►

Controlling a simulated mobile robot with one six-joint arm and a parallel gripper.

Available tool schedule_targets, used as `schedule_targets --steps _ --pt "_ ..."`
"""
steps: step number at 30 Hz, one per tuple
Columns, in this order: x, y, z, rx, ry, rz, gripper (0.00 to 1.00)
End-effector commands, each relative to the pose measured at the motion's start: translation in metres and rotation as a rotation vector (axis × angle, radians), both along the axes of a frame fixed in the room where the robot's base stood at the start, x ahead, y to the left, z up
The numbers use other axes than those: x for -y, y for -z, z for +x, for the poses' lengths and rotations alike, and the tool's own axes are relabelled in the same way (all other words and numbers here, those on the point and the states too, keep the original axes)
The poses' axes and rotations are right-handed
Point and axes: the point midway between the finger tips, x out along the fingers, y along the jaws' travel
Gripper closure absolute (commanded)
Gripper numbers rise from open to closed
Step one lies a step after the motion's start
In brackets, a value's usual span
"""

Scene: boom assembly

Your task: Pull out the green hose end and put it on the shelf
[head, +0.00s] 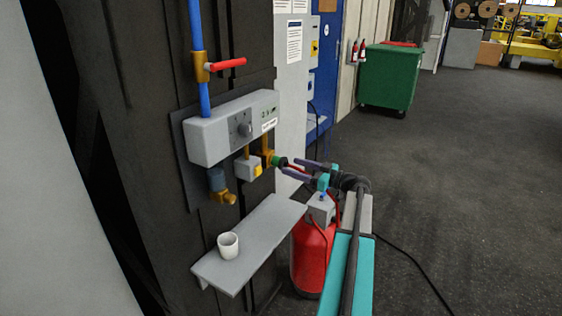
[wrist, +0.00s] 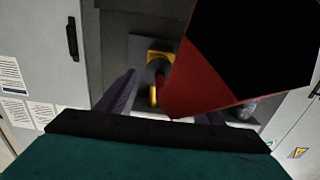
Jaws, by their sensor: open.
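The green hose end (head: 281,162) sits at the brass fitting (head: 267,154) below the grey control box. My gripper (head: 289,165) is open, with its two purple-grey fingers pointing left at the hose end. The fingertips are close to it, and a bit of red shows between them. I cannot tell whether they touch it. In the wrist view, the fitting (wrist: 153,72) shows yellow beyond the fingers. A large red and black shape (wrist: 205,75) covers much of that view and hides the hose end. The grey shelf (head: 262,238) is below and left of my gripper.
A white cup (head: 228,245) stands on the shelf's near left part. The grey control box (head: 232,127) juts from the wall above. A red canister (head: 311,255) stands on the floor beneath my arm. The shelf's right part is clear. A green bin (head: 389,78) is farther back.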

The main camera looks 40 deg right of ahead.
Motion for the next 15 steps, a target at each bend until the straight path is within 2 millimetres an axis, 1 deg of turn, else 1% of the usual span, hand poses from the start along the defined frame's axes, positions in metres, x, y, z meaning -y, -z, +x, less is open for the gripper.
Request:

◄
►

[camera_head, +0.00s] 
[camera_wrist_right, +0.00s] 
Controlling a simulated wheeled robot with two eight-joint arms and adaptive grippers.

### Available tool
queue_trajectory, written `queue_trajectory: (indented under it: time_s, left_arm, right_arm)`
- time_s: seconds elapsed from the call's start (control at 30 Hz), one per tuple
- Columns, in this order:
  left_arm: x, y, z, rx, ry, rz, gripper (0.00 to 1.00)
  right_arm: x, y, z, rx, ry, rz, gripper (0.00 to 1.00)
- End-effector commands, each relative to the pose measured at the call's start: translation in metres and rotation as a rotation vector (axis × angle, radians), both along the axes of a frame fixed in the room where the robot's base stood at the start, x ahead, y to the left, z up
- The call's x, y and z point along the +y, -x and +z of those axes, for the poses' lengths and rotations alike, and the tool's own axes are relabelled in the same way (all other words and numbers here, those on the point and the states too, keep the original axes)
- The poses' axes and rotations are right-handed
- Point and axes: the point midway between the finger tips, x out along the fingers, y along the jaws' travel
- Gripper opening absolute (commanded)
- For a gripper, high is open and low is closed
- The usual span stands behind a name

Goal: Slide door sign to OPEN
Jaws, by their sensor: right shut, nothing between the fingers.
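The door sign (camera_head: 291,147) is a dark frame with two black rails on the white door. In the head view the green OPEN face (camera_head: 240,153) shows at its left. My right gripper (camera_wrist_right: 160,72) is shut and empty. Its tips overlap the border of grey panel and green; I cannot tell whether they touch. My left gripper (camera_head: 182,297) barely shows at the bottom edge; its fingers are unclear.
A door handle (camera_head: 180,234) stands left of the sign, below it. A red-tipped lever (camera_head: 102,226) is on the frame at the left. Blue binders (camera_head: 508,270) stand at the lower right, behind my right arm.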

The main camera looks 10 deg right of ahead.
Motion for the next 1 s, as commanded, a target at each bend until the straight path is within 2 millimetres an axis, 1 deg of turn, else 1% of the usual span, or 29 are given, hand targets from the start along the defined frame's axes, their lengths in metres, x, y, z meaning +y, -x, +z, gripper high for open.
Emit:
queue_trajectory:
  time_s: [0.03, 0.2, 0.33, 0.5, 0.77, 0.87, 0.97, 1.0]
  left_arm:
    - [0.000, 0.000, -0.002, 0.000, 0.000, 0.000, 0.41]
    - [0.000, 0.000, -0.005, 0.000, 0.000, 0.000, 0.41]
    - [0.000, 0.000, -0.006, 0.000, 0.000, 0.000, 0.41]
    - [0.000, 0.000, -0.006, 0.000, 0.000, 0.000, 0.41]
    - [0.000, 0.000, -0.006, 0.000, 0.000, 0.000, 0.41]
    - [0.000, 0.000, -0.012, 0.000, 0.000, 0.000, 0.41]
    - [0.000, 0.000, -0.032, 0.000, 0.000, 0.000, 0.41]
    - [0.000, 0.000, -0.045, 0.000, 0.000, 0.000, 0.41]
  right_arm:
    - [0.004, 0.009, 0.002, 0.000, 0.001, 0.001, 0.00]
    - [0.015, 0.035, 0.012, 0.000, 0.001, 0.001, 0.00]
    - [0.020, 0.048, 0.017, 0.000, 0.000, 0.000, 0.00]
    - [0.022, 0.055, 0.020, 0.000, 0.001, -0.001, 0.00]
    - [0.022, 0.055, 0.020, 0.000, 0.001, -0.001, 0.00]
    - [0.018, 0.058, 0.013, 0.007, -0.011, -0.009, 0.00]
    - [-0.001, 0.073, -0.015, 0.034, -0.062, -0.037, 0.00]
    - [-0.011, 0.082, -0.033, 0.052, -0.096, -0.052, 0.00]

◄

CHALLENGE: Return exactly the lines above from the line that has "Controlling a simulated mobile" through the line that has "Scene: boom assembly", inclusive, and nothing else.

PROBLEM SOLUTION:
Controlling a simulated mobile robot with one six-joint arm and a parallel gripper.

Available tool schedule_targets, used as `schedule_targets --steps _ --pt "_ ..."`
"""
steps: step number at 30 Hz, one per tuple
Columns, in this order: x, y, z, rx, ry, rz, gripper (0.00 to 1.00)
End-effector commands, each relative to the pose measured at the motion's start: translation in metres and rotation as a rotation vector (axis × angle, radians), both along the axes of a frame fixed in the room where the robot's base stood at the start, x ahead, y to the left, z up
The numbers use other axes than those: x for -y, y for -z, z for +x, for the poses' lengths and rotations alike, and the tool's own axes are relabelled in the same way (all other words and numbers here, those on the point and the states too, keep the original axes)
The poses' axes and rotations are right-handed
Point and axes: the point midway between the finger tips, x out along the fingers, y along the jaws' travel
Gripper closure absolute (commanded)
Gripper numbers rise from open to closed
Step one lies a step after the motion's start
In brackets, a value's usual span
"""

Scene: boom assembly

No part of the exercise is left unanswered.